----- Recorded information
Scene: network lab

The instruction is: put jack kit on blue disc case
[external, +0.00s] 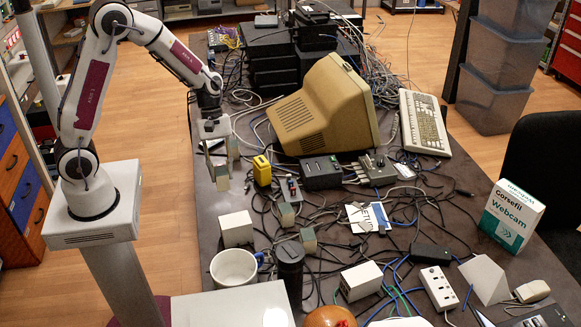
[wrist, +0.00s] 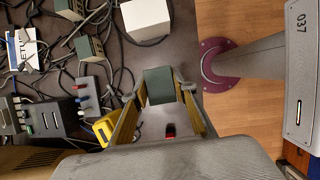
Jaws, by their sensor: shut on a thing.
----------
> **Requirements**
Copy the material shown above in full and exactly. Skip the pictures.

> **Expected answer**
Scene: network lab

The instruction is: put jack kit on blue disc case
[external, +0.00s] 
[wrist, +0.00s] 
Jaws, by their sensor: shut on a thing.

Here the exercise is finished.